Data listing:
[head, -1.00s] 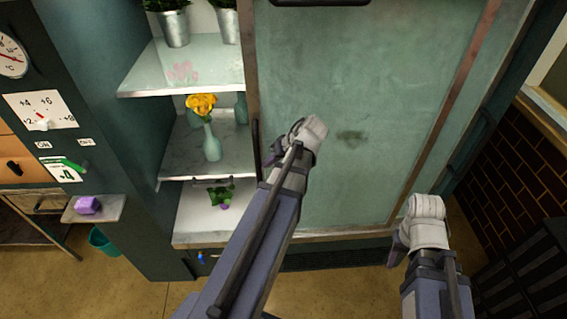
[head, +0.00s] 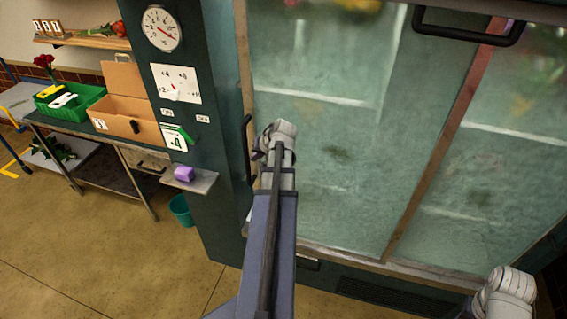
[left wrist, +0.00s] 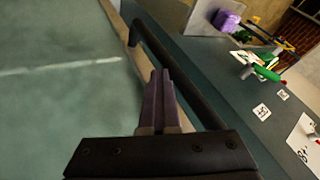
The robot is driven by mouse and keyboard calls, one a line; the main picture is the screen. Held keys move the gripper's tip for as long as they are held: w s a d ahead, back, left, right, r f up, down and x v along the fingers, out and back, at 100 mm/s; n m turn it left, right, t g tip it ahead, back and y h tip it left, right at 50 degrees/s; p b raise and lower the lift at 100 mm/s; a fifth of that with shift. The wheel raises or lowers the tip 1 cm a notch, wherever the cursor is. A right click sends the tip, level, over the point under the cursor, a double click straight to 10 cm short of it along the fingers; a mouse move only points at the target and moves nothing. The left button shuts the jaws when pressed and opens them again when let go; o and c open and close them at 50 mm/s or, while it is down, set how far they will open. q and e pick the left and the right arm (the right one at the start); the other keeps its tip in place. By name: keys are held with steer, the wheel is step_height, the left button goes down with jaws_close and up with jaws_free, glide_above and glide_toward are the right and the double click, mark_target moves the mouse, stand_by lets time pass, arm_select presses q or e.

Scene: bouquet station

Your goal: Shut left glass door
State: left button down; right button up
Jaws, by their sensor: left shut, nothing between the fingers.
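The left glass door (head: 325,150) is a frosted greenish sliding panel with a brownish frame. Its left edge is at the dark cabinet post, and no open gap shows beside it. Its dark vertical handle (head: 247,150) is near that edge, and it also shows as a black bar in the left wrist view (left wrist: 178,68). My left gripper (head: 261,152) is at the handle. In the left wrist view its purple fingers (left wrist: 160,85) are shut and empty, alongside the bar; contact is unclear. My right gripper (head: 503,296) is low at the right, away from the door handle, its fingers hidden.
The right glass panel (head: 490,170) stands beyond a brown upright. A dark horizontal handle (head: 468,35) is above. Left of the door are a dial (head: 161,28), a small shelf with a purple block (head: 184,174) and a teal bin (head: 181,210).

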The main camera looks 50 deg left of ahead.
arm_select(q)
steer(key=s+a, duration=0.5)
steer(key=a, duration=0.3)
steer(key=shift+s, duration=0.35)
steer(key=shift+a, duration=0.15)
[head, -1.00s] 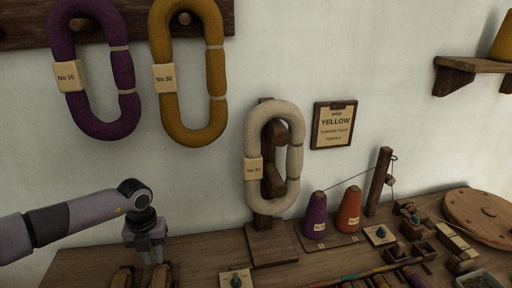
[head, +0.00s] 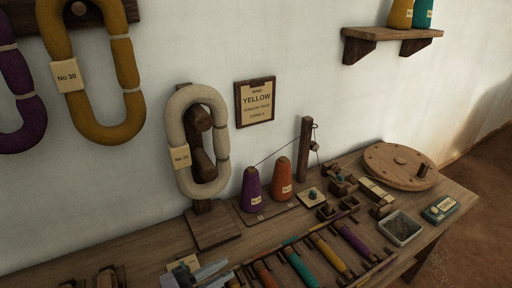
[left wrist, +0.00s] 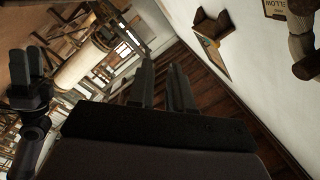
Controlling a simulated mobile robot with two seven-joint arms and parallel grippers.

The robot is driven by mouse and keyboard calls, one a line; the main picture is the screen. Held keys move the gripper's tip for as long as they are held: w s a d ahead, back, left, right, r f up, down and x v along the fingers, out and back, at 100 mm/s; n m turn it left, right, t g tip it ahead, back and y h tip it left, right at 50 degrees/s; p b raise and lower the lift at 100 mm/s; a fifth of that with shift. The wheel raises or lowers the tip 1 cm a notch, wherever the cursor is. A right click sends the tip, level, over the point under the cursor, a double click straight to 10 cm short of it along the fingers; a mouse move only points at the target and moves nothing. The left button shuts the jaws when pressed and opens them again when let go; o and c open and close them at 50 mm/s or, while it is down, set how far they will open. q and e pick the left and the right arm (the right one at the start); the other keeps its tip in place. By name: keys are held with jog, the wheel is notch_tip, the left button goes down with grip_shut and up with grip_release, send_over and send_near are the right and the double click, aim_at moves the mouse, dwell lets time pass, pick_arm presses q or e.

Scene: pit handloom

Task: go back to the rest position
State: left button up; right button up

Short problem:
Report all lines of the material that contain the word "Scene".

Problem solution:
Scene: bouquet station
Scene: pit handloom

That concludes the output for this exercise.